I would be super interested in theory! I say in theory because, well, new experimental things are interesting but it’s hard to do them well.
In particular there are some design challenges in combining preset narrative and procgen stuff. Procgen stuff is often designed to maximize replay value–it’s new every time in some ways, and you also become gradually familiar with the systems, but you never have to repeat yourself exactly.
Handcrafted narrative does not reward replay in the same way. It’s the same thing over and over again. So there’s a potential for a mismatch here–if the narrative is lots more interesting than the procedural part, people will play it through once and miss the new experience every time. If the procedural stuff is the really interesting part, people will potentially get tired of the narrative parts every time they replay–like a big cutscene.

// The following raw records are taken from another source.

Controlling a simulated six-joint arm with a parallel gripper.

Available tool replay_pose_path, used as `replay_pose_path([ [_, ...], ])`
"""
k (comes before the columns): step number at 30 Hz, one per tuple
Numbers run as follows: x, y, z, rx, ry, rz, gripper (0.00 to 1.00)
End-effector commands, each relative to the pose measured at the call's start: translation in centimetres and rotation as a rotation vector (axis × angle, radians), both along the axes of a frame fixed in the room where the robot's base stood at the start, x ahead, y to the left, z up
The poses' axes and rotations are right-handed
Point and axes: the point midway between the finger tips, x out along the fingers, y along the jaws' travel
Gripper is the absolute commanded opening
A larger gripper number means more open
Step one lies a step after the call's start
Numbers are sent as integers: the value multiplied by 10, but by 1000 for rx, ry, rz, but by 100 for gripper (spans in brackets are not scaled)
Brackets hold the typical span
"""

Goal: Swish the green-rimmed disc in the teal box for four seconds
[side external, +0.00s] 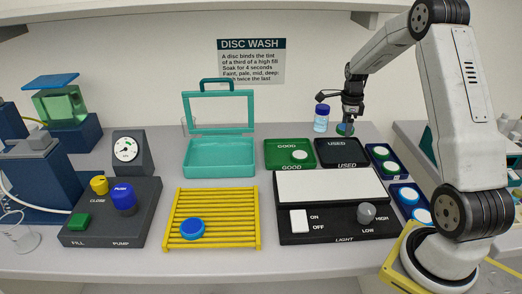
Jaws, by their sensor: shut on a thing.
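The teal box (219,172) stands left of centre at the back, with its windowed lid (219,110) raised open. My gripper (347,121) is at the back, right of the box and above the far edge of the black USED tray. It is shut on a small green-rimmed disc (344,130), which shows just below the fingers. The disc's face is too small to make out, and I cannot tell whether it touches anything below. The box looks empty from here.
A blue-capped bottle (321,118) stands just left of my gripper. The green GOOD tray (276,153) holds a pale disc, and the black USED tray (341,154) looks empty. In front are a yellow rack (246,213) with a blue disc and a light panel (330,188).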

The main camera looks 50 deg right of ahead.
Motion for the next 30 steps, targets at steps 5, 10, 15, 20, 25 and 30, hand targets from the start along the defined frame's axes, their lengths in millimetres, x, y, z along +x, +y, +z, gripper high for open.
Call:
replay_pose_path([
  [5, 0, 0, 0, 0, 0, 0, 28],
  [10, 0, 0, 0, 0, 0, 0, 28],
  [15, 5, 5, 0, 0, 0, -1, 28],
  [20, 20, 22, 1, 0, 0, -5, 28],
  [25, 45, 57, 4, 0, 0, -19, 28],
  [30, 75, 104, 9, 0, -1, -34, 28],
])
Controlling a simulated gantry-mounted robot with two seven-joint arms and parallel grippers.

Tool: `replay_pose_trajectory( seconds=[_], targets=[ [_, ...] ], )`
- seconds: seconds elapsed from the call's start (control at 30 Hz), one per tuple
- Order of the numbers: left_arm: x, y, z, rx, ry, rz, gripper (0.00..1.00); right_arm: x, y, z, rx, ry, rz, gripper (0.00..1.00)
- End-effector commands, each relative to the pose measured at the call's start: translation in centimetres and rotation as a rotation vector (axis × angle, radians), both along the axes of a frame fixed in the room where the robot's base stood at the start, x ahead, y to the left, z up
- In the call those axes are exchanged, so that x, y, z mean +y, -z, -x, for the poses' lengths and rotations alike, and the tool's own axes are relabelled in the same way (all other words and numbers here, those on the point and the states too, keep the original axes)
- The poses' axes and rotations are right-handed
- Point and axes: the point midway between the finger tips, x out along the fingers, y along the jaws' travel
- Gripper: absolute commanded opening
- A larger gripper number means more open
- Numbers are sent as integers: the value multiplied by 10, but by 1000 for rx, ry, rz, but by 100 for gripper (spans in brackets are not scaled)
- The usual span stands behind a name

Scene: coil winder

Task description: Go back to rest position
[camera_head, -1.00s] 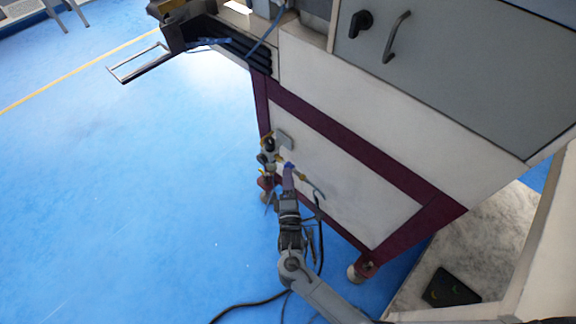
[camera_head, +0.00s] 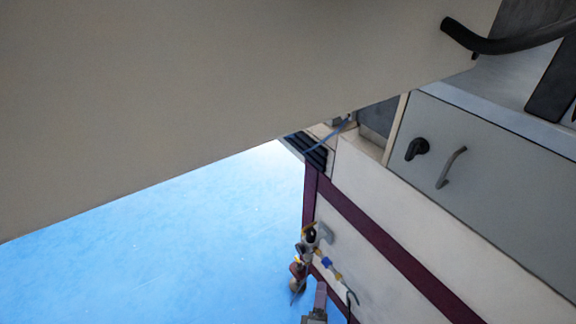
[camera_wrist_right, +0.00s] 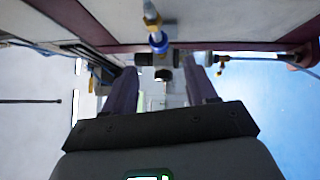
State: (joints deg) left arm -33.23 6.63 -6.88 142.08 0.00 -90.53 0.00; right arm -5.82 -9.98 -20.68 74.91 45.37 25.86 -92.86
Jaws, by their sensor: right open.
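My right gripper (camera_head: 320,291) shows at the bottom of the head view, just below a valve with brass and blue fittings (camera_head: 312,240) on the machine's side. In the right wrist view my right gripper (camera_wrist_right: 162,85) is open, its two purple-grey fingers apart. The blue and brass fitting (camera_wrist_right: 157,38) shows beyond and above the fingertips there. I cannot tell the exact gap between gripper and valve. My left gripper is not in view.
A large beige surface (camera_head: 200,90) fills the upper left of the head view, close to the camera. The machine cabinet (camera_head: 370,210) has a maroon frame, and a grey door with a handle (camera_head: 451,167). Blue floor (camera_head: 150,250) lies clear at left.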

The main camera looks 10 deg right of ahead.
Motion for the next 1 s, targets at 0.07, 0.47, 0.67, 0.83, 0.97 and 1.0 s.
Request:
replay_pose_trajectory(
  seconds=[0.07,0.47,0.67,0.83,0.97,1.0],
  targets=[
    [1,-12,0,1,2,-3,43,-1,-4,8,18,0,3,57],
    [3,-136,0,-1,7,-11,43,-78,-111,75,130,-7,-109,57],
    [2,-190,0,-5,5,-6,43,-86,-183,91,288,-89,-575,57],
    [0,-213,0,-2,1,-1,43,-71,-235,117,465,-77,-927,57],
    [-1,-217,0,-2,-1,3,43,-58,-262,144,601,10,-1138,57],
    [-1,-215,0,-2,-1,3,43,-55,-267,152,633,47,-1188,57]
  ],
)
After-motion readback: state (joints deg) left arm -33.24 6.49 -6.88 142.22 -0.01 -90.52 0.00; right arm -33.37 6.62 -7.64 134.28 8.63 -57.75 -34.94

So it’s important to think carefully about what you want out of the procedurally generated stuff and how it fits into the game! One thing I found in a non-text game was an exploration game where the randomization meant you had to explore for real, instead of learning where everything was for subsequent playthroughs.
OTOH the way you describe things with the manual sections at the beginning and end could work–it might be like nethack where some key stages, including the end, are preset maps (or chosen from a few possibilities). Then the prewritten parts are kind of a reward for victory–though you’d also have to make an entire interesting procedurally generated game, which is very tough!
Some things worth looking at would be Rogue of the Multiverse, which has a very strong narrative with some randomized sections. (I think the consensus is that nobody replays it to get more of the randomized parts.) ADOM is a classic roguelike (not a text adventure) with a strong narrative, as I understand–I’ve never played it much partly because I barely play standard roguelikes that aren’t Brogue anymore. Joey Jones’ and Mevlin Rangasamy’s Calm maybe doesn’t have procedural generation per se but it seems to me like it has a lot of that kind of flavor mixed with narrative? You might also check out Flexible Survival, which is a mind-bogglingly ambitious RPG done in Inform (I should also mention that it is an extremely explicit postapocalyptic furry pornography game). There’s also Legerdemain which is a game in a roguelike style with preset maps and a very strong narrative–at least I think it has a very strong narrative, I never got that far in it.
Another thing you can do is have some procgen stuff that provides flavor in an otherwise conventional IF game. Chris Conley’s room in Cragne Manor is a great example of that. (Runs away cackling before you figure out how long it takes to get to Chris Conley’s room in Cragne Manor.)